··· Task inputs ···

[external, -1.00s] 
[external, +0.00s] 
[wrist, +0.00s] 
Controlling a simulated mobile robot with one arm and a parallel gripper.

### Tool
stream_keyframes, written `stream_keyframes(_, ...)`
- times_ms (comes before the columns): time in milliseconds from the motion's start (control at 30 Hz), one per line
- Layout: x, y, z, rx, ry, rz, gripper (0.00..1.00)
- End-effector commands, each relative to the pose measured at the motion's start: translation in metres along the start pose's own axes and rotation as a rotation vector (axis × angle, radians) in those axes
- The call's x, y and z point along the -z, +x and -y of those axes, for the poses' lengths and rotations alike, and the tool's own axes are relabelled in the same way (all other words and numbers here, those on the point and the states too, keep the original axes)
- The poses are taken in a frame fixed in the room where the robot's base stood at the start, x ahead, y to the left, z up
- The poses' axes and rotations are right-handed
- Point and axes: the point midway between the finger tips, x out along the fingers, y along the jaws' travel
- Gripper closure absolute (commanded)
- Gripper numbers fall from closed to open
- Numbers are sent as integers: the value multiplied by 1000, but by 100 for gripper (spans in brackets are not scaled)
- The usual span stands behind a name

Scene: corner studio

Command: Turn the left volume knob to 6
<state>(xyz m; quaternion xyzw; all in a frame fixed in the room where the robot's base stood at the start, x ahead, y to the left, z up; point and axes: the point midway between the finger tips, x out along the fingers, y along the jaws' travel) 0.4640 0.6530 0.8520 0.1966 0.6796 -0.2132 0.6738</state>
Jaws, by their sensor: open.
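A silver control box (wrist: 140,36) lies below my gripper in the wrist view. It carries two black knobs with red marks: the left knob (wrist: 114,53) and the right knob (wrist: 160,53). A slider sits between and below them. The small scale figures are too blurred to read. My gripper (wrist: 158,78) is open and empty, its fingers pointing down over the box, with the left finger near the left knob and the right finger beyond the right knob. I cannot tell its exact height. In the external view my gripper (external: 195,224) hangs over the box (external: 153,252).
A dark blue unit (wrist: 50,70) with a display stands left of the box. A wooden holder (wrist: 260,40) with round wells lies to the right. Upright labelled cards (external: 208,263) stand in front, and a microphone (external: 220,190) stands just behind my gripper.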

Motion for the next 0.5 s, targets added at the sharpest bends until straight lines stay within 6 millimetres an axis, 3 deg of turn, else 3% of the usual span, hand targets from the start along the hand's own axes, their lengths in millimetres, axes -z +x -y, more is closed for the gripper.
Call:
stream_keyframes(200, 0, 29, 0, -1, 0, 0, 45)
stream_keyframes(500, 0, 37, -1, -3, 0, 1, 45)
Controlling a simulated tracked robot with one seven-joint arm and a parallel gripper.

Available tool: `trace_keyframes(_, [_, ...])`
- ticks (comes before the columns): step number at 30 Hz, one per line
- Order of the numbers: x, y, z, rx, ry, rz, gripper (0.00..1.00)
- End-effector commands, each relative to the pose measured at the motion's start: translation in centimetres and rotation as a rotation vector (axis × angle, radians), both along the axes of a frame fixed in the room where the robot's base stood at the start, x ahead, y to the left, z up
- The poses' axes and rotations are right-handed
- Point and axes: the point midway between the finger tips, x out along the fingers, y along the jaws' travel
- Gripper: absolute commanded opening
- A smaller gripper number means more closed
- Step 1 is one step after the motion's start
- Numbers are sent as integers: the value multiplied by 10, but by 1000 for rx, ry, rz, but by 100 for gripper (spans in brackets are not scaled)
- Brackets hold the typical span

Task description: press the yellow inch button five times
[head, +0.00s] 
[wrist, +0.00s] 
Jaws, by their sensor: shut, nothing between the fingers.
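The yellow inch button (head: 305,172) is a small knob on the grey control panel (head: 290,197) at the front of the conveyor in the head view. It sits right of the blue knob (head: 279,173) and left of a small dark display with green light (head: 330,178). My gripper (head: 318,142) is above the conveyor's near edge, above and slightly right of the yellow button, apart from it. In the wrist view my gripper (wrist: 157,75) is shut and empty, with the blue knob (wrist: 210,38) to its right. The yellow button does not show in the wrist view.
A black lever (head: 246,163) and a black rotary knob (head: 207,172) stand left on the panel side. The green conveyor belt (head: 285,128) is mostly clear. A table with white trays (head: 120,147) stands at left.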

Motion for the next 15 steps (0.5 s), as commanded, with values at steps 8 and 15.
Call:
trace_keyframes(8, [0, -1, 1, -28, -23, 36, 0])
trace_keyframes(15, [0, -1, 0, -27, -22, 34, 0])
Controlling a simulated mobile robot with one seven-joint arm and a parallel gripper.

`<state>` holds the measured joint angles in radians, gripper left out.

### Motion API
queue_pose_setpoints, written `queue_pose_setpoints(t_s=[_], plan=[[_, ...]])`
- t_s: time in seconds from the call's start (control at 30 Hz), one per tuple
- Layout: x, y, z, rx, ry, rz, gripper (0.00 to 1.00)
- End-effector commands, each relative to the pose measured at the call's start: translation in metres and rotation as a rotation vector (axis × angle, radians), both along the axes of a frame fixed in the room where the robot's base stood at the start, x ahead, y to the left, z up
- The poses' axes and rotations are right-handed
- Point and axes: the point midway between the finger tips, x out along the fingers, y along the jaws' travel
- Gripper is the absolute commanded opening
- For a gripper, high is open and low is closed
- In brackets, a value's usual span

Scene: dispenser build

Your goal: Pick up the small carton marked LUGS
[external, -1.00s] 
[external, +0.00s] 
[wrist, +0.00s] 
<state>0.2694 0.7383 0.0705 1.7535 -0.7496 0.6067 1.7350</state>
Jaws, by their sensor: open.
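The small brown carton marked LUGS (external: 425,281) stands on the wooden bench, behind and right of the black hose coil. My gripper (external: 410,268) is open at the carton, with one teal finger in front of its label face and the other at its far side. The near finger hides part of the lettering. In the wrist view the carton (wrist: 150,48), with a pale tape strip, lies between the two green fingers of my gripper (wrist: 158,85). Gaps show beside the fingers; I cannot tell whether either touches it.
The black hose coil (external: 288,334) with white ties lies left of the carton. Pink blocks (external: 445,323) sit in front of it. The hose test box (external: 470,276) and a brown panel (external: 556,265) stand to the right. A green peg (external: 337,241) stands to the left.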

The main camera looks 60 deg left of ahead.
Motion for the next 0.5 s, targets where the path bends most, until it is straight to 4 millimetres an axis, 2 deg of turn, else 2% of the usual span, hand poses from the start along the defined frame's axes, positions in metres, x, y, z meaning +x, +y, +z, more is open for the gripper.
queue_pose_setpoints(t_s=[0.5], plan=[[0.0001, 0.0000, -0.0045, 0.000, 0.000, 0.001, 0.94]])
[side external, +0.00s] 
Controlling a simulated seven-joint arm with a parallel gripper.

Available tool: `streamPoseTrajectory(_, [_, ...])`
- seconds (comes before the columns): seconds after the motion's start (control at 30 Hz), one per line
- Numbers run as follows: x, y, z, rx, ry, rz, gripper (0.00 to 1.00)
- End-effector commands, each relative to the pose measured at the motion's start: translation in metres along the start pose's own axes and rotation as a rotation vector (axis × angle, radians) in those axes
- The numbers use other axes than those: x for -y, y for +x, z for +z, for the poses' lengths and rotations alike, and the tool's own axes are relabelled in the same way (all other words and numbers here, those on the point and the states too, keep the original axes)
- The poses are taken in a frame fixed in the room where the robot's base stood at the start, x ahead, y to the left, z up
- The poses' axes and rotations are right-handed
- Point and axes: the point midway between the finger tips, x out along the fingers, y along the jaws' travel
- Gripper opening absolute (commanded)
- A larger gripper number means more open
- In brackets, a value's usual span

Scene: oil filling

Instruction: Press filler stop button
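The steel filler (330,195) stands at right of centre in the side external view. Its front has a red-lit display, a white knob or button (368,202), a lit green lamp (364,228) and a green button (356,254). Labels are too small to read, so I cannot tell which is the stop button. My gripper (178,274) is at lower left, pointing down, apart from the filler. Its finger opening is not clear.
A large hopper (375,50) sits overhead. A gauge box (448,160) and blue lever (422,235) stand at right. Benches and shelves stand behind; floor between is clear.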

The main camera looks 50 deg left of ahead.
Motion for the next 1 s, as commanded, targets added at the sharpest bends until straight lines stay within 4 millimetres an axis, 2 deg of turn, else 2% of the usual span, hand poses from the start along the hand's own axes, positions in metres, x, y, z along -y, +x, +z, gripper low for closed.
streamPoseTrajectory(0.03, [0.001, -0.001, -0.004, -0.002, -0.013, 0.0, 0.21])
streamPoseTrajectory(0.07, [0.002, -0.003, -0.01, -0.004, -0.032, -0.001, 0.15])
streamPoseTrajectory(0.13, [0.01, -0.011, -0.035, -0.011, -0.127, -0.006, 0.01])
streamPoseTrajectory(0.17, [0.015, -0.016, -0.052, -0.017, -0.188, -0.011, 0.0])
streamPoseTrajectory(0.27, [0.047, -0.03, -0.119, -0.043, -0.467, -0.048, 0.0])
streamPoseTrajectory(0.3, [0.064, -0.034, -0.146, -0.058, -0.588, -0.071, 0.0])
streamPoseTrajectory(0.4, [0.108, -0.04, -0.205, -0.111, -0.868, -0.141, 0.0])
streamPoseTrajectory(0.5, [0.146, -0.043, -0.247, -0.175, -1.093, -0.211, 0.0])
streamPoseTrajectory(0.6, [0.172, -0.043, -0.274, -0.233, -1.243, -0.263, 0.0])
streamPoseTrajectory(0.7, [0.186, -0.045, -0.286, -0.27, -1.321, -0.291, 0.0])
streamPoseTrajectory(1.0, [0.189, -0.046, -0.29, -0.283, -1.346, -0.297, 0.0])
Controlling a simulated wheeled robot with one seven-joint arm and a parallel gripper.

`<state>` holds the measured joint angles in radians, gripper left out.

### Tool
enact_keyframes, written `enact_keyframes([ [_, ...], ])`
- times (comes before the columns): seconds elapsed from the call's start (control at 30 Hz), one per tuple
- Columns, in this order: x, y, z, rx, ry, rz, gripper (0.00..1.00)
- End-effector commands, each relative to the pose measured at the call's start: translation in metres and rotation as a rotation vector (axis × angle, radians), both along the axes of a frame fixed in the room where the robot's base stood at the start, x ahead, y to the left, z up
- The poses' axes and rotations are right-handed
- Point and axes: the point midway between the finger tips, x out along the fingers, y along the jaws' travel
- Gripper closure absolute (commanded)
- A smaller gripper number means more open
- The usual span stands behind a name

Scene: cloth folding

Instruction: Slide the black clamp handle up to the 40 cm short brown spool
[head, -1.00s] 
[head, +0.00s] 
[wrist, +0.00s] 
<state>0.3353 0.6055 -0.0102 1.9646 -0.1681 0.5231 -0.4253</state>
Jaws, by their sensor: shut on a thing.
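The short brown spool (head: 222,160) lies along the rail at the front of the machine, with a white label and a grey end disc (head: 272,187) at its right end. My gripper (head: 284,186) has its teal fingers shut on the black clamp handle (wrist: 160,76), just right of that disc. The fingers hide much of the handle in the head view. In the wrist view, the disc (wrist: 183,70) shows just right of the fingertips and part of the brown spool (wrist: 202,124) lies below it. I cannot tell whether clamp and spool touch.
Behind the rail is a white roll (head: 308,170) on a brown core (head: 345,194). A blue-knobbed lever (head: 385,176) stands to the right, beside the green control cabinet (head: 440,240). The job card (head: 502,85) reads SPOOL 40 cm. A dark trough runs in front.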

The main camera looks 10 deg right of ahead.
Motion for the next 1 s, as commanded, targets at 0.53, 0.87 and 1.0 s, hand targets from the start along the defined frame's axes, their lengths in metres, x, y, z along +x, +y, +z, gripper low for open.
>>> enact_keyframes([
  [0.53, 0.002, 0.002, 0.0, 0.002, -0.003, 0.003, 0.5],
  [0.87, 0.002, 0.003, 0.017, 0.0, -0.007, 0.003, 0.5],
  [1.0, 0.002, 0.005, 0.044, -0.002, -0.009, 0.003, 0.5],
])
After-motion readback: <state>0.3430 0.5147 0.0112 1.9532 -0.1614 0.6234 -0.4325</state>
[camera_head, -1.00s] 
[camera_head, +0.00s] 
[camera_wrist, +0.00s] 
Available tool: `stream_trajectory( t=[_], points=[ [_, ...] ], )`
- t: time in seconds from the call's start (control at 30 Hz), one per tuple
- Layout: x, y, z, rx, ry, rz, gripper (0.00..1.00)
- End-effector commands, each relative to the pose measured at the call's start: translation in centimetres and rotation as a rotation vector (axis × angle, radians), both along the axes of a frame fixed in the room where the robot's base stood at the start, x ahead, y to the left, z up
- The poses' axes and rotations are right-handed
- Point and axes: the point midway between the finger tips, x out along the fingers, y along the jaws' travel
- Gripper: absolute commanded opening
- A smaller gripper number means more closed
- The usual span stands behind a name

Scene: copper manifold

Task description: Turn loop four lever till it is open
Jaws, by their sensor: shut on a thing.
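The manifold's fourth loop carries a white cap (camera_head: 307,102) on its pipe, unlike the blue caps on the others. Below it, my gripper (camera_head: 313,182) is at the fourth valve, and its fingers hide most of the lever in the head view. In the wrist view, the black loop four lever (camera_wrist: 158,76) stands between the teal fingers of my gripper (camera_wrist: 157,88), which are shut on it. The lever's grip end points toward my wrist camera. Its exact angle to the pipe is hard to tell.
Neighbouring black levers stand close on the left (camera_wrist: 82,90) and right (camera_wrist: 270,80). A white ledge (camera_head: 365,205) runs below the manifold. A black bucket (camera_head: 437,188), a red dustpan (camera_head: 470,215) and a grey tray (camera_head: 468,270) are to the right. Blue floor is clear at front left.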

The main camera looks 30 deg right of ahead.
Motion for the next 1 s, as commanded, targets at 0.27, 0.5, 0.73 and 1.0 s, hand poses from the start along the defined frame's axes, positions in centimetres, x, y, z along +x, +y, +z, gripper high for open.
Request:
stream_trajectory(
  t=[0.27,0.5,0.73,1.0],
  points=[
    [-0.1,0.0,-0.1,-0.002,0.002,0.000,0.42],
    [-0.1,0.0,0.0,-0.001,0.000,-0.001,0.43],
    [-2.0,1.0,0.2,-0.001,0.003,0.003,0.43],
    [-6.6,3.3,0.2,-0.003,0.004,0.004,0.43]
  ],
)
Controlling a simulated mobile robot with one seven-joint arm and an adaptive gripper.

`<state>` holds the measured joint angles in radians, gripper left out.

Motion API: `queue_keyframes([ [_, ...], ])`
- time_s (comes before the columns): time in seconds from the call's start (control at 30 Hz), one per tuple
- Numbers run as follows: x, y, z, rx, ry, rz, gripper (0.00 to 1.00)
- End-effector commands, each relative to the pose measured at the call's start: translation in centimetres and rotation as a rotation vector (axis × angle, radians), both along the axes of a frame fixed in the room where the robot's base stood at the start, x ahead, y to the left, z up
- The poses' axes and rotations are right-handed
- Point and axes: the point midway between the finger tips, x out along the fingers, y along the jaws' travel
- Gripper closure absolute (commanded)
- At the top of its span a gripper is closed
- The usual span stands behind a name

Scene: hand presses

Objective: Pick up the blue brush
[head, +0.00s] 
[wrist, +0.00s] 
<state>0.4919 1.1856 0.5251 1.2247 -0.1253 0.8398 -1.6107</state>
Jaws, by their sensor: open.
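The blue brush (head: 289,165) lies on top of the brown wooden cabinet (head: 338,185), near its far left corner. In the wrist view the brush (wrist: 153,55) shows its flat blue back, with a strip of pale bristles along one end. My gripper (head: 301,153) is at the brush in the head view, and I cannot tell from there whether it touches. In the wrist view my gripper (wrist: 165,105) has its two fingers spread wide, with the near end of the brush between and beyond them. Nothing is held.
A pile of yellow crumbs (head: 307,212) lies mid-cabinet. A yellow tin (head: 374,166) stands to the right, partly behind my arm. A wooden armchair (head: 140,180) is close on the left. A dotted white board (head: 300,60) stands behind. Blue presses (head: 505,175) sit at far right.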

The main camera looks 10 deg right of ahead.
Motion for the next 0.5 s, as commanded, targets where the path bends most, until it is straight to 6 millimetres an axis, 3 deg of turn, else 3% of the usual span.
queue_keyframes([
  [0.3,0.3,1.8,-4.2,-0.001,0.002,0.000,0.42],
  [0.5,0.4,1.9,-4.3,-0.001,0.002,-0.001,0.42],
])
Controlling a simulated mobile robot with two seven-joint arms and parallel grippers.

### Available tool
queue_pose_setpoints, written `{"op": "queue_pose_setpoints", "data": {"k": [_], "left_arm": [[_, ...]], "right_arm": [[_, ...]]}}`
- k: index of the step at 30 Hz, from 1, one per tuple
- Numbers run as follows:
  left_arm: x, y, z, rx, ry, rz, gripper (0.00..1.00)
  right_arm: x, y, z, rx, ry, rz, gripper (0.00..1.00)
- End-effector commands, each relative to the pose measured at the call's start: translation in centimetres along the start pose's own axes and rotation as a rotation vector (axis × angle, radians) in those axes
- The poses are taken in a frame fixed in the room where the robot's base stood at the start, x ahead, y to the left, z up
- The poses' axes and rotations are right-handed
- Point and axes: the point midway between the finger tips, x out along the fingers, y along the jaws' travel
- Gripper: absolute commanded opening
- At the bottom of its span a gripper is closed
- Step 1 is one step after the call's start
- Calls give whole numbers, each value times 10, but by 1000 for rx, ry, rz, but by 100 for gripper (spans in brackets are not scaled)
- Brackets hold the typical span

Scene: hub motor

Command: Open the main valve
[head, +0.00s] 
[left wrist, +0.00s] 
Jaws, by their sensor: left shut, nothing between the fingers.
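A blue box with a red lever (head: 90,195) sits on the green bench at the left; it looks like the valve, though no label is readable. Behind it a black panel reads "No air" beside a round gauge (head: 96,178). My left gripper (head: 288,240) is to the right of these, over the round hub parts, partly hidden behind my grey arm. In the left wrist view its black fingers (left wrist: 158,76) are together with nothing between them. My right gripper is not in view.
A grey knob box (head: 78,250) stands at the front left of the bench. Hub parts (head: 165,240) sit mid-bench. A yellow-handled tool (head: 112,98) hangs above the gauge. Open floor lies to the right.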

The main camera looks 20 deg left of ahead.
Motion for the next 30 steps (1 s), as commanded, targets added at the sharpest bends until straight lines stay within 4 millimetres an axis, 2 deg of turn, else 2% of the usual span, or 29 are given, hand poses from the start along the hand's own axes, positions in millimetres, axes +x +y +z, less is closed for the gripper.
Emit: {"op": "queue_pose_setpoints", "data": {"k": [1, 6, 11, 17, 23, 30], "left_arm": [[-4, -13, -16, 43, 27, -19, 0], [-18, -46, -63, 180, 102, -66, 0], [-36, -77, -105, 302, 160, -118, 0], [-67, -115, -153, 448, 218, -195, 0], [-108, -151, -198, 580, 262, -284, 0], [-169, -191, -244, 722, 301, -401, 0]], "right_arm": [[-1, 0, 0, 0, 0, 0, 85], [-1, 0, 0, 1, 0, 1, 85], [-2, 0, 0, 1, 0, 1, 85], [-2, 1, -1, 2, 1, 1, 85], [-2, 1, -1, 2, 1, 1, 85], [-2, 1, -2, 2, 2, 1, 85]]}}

···

_What this task involves_
Your task is to print the lines from the one containing "Controlling a simulated seven-joint" through the one containing "The main camera looks 50 deg left of ahead.", exactly and with nothing added.

_The reply_
Controlling a simulated seven-joint arm with a parallel gripper.

Available tool: `streamPoseTrajectory(_, [_, ...])`
- seconds (comes before the columns): seconds after the motion's start (control at 30 Hz), one per line
- Numbers run as follows: x, y, z, rx, ry, rz, gripper (0.00 to 1.00)
- End-effector commands, each relative to the pose measured at the motion's start: translation in metres along the start pose's own axes and rotation as a rotation vector (axis × angle, radians) in those axes
- The numbers use other axes than those: x for -y, y for +x, z for +z, for the poses' lengths and rotations alike, and the tool's own axes are relabelled in the same way (all other words and numbers here, those on the point and the states too, keep the original axes)
- The poses are taken in a frame fixed in the room where the robot's base stood at the start, x ahead, y to the left, z up
- The poses' axes and rotations are right-handed
- Point and axes: the point midway between the finger tips, x out along the fingers, y along the jaws' travel
- Gripper opening absolute (commanded)
- A larger gripper number means more open
- In brackets, a value's usual span

Scene: oil filling

Instruction: Press filler stop button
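The steel filler (330,195) stands at right of centre in the side external view. Its front has a red-lit display, a white knob or button (368,202), a lit green lamp (364,228) and a green button (356,254). Labels are too small to read, so I cannot tell which is the stop button. My gripper (178,274) is at lower left, pointing down, apart from the filler. Its finger opening is not clear.
A large hopper (375,50) sits overhead. A gauge box (448,160) and blue lever (422,235) stand at right. Benches and shelves stand behind; floor between is clear.

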The main camera looks 50 deg left of ahead.

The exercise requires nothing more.